My first impression and thoughts about the machine (and ideas for improvement):

  • Higher resolution display for the 15.4″, my 4.5 year old Thinkpad, has 1400×1050 on 14″ display, which is actually a quite good resolution, 1440×900 is a bit low, a higher DPI gives much crisper graphics and text (even new mobiles like the new Nokia Communicator has a higher DPI than 15.4″ MacBook Pro).
  • Optional Trackpoint, I think I will get used to the Mac Trackpad, it’s quite good for Trackpad, but it do not have the precision and ergonomics of a Trackpoint (the latter, quite a good aspect of, you do not need to move your hand going between typing and moving the mousepointer).
  • Disk encryption like the Thinkpads have.
  • Built-in WWAN (but don’t do it like Lenovo, thery were the first in the world to launch this in 2005, but the models were only sold with SIM-locked subscriptions, which means these models where not sold i most parts of Europe, due to hard do agreements with all different small Telco’s).
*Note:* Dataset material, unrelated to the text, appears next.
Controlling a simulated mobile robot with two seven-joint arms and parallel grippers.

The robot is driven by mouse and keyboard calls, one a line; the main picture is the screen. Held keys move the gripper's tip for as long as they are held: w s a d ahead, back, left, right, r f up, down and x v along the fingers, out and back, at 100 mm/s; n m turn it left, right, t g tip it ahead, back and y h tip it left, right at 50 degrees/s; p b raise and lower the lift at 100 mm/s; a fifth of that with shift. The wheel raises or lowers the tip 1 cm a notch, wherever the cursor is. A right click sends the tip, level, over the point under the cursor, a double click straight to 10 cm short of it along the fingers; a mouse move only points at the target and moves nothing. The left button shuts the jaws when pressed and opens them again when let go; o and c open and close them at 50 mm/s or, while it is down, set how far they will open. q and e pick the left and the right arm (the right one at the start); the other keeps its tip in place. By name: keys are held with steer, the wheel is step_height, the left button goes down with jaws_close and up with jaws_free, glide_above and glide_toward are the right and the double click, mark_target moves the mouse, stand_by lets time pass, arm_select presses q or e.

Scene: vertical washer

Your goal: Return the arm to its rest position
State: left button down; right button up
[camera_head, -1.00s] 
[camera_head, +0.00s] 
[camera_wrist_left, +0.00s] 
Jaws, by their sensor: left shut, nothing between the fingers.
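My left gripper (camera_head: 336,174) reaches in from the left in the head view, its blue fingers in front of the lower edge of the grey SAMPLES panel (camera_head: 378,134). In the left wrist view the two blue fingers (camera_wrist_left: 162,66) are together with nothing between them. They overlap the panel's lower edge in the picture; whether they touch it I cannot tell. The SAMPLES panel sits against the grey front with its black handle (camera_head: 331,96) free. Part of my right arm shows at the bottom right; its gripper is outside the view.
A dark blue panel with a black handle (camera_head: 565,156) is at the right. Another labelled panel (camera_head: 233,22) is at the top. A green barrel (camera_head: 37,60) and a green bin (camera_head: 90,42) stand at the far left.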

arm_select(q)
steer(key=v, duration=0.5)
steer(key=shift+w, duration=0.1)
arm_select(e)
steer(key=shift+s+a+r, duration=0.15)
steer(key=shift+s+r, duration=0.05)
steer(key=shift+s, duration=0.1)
There are many
  • Longer Battery life, although it is quite acceptable, the Thinkpad X series is quite unbeatable (7 – 9 hours of actual usage, not fictive hours).

Overall I am happy with my Switch to Mac, and I think that both the hardware and the new environment will serve me well for my work needs. But I am hoping that now that Apple have a momentum (Apple grows faster than PC) they will keep it up and get some of the features needed to make Mac a fully-featured Business laptop as well.